In our paper Are Incentive Contracts Rigged By Powerful CEOs?, which is forthcoming in the Journal of Finance, we argue that powerful CEOs induce their boards to shift the weight on performance measures towards the better performing measures, thereby rigging the incentive part of their pay. The intuition is developed in a simple model in which some powerful CEOs exploit superior information and lack of transparency in compensation contracts to extract rents. The model delivers an explicit form for the rigging of CEO incentive pay along with testable implications that rigging is expected to (1) increase with CEO power; (2) increase with CEO human capital intensity and uncertainty about a firm’s future prospects; and (3) negatively impact firm performance.

Using a large panel of U.S. firms from 1992-2003, we find support for all our predictions. We find that rigging explains 10% to 30% of the incentive pay sensitivity to performance. Rigging increases with CEO human capital and with the uncertainty of a firm’s prospects, and stronger governance along other dimensions moderates contract rigging by powerful CEOs. Finally, rigging of incentive pay is shown to be associated with a decrease in future firm performance and value.

Our analysis raises doubts about whether observed equity based compensation fully serves as an incentive mechanism and offers a potential explanation for the lack of pay sensitivity to negative performance. The findings are of particular importance in the agency-substitution versus rent skimming debate: if setting high incentive contracts for powerful CEOs in firms is rendered ineffective by rigging, then the agency problem inherent in separation of ownership and control may be more severe than previously realized. Overall our evidence is more consistent with powerful CEOs skimming rents in the form of camouflaged incentive pay and advocate for requiring greater ex ante disclosure of incentive contract terms.

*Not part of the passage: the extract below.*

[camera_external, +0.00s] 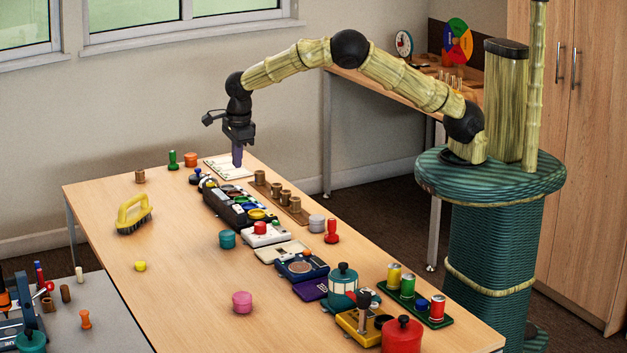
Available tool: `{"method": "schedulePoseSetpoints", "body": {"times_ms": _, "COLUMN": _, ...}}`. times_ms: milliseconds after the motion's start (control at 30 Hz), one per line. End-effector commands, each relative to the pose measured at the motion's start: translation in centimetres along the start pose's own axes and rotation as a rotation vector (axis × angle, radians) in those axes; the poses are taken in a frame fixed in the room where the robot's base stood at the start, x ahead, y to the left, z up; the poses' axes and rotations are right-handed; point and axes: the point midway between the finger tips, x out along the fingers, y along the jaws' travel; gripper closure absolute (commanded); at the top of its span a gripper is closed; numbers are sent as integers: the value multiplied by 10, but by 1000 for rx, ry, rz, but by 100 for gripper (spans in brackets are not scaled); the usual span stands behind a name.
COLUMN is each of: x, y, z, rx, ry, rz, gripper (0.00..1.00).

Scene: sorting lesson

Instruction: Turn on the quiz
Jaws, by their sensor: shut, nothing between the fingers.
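My gripper (238,163) points straight down at the far end of the long table, its fingers together and empty. It is at a white board or sheet with small marks (222,170); whether it touches it I cannot tell. No thing is clearly labelled as the quiz. A white box with a red button (268,239) stands mid-table, and a dark blue box with an orange part on top (302,270) stands nearer the camera. Both are well away from my gripper, and I cannot tell which, if either, is the quiz.
A black tray with coloured cups (236,209) and a wooden strip with brown pegs (297,213) stand near my gripper. A yellow-handled brush (133,214) lies at left. Cans (407,286) and a red pot (401,337) crowd the near right. The table's left middle is mostly clear.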

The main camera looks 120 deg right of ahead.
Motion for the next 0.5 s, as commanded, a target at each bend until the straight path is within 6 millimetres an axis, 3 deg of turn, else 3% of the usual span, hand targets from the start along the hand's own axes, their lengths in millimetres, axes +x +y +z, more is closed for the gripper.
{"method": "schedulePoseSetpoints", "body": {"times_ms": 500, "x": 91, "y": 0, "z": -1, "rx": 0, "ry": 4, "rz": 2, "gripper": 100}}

An issue we do not directly address in the paper is why shareholders appear to stick with powerful CEOs who might leak firm value over time. We suspect that there are at least two reasons: The first reason is that, by its nature, rigging is hard to detect. Much like the recent backdating literature, while our empirical results show that powerful CEOs are, on average, engaging in this behavior, it would be difficult to pin down precisely which CEOs are actually doing this. In addition, with some CEOs and boards having every incentive to camouflage excessive compensation, shareholders might learn only gradually about the existence and scale of rigging that might be present in the firm. A second reason is that there are significant frictions (e.g., related to CEO labor market), for instance the cost of launching a proxy fight, that can discourage collective action from shareholders towards replacing powerful CEOs.

The findings have important policy implications. A direct solution to rigging would be to require more explicit disclosure of ex ante incentive pay contracts. The argument that poor disclosure is justifiable given firm concerns about leaking competitive information and difficulty in recruiting executives strikes us as overstated and self serving. It is, therefore, reassuring to note regulatory efforts in this regard, with the SEC sending letters to 350 companies in 2007 critiquing the way they described the pay of their top executives. Even in the absence of better disclosure, the good news from our paper is that contract rigging might be reduced in other ways as well. Our results suggest that policies that increase the independence of boards may be effective in reducing contract rigging by powerful CEOs. In addition, rigging may be moderated in firms with stronger governance along other dimensions.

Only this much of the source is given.